Anglers that understand a fish’s striking behavior can increase their hook-up percentage. For example, anglers that participate in not-stop jigging will have a better chance of fluke taking synthetic bait selections on jigs. The fact is, a fluke might be swimming right behind the bait, but need the extra stimulation of the active jigging to coax a strike. Likewise, if a fluke is dropping a synthetic bait and “picking it up” over and over, it is best to continue jigging. I’ve observed some of the best Berkley Gulp! anglers actually increase the jig rate after the bait has been dropped. This often works to entice a stalking fluke to totally commit, allowing the fishermen to thrust the rod upward for the set.

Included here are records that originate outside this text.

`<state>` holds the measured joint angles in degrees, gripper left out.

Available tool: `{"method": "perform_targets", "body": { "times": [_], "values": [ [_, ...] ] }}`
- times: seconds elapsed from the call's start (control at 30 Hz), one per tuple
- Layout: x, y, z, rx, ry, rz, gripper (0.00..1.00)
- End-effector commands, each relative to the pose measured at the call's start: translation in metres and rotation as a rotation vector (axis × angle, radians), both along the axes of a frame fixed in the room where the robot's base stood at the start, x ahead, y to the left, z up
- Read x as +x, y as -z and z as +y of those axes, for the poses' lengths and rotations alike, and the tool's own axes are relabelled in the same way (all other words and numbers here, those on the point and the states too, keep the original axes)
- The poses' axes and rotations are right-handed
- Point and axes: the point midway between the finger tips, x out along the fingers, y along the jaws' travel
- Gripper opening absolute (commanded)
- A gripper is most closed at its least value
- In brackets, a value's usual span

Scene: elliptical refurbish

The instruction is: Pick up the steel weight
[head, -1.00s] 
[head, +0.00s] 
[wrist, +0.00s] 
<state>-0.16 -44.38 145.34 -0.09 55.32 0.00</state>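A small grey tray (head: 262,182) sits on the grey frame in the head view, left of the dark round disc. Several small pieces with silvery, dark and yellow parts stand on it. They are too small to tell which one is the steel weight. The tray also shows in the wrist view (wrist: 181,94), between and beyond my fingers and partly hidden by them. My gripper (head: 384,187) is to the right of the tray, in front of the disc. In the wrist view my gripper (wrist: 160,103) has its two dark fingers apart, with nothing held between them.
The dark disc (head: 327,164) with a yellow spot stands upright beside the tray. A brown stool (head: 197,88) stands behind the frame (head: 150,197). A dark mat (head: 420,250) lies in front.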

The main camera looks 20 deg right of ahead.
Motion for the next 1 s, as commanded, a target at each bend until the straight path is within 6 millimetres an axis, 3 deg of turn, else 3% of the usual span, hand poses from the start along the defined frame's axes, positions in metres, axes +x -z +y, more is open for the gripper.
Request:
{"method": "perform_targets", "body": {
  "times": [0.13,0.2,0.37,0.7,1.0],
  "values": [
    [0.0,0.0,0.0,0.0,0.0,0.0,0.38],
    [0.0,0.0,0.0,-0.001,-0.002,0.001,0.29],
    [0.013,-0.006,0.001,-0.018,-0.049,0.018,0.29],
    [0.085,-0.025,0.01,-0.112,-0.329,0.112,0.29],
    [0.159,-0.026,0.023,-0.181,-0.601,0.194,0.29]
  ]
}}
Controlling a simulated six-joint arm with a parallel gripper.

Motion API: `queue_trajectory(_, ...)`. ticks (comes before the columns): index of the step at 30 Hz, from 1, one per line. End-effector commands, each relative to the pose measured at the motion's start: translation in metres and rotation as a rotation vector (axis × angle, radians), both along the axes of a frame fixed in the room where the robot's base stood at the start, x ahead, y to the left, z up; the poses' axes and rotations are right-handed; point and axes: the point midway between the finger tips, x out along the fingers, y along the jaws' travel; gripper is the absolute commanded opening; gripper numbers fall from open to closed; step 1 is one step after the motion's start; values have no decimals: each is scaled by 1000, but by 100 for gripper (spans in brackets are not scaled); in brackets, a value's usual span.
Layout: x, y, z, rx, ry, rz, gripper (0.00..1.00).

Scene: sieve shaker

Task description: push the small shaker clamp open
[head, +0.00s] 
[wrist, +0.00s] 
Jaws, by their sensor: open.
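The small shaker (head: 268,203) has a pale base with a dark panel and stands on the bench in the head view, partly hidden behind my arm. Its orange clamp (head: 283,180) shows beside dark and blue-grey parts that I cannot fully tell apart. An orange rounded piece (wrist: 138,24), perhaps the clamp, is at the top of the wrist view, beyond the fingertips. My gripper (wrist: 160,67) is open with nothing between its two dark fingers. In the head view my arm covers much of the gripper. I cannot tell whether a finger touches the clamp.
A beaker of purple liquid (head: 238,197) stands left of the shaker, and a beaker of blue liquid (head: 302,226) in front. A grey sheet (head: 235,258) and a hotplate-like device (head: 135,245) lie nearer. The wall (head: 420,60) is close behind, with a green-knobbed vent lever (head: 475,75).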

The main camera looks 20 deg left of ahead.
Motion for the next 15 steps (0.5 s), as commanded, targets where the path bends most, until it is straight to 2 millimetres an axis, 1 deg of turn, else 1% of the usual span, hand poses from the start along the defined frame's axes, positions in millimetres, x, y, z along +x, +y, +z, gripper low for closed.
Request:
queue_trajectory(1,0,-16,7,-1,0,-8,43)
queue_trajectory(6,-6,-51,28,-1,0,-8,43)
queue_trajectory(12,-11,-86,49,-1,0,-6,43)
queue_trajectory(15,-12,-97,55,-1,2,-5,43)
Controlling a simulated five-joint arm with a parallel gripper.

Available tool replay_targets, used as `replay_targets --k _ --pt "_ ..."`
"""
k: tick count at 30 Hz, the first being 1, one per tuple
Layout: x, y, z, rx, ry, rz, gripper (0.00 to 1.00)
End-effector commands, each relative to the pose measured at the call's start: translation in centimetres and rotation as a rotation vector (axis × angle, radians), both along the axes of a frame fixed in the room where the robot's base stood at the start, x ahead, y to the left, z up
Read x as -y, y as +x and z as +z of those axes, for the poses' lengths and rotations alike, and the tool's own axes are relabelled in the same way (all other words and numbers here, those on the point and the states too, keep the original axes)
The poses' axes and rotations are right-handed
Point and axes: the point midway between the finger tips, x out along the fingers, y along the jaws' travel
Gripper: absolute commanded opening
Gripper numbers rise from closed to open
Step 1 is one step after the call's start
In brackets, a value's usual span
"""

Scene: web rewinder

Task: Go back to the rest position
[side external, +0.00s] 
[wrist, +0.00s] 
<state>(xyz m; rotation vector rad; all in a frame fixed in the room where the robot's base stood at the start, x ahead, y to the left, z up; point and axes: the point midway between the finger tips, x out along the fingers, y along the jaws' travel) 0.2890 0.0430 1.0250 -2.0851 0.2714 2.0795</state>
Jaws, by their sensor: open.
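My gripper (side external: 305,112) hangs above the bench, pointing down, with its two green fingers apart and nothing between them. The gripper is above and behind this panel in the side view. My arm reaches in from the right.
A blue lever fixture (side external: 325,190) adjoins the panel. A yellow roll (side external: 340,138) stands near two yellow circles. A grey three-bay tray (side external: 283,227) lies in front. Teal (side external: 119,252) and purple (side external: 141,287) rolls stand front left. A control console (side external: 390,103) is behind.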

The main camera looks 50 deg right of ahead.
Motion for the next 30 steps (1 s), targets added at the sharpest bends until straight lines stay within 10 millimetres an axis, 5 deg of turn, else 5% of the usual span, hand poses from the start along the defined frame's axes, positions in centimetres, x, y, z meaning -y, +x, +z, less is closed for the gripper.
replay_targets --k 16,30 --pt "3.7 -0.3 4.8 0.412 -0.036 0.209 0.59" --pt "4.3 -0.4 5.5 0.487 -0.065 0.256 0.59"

This kind of Gulp! fishing for fluke is immensely effective and addicting.
There are other times where anglers are best to drop back a synthetic bait for three or four Mississippi’s, before lifting the rod to see if the fluke inhaled the bait. If there is no weight, then anglers should snap jig at a frenetic pace once again since there is a good chance the fluke is right there observing and deciding (we know this from the underwater footage). Fluke will definitely strike a Gulp that’s not being worked, although anglers that put in the effort to jig will catch many more fish in the long run.
Live bait is the same, but different. Fluke will follow the bait around before latching on. If the flatfish lets go, a live bait on a rig is better off being dropped back to give the fish a chance to gobble it down. Snap jigging is left out of the equation with the live bait since that kind of intense motion could actually shorten the life of a minnow, peanut bunker, baby bluefish or spot. After a live bait drop back, anglers should lift the rod to see if the summer flounder once again ate the bait. It’s really neat when the drift speed is below .6 mph, and a sizeable fluke that didn’t commit changes its mind and pulverizes the bait.
Anglers can detect a “nervous bait” as it darts around in distress before whomp. The rod tip shutters and goes still, as the question “Is this a doormat?” races through the mind even before the hook set.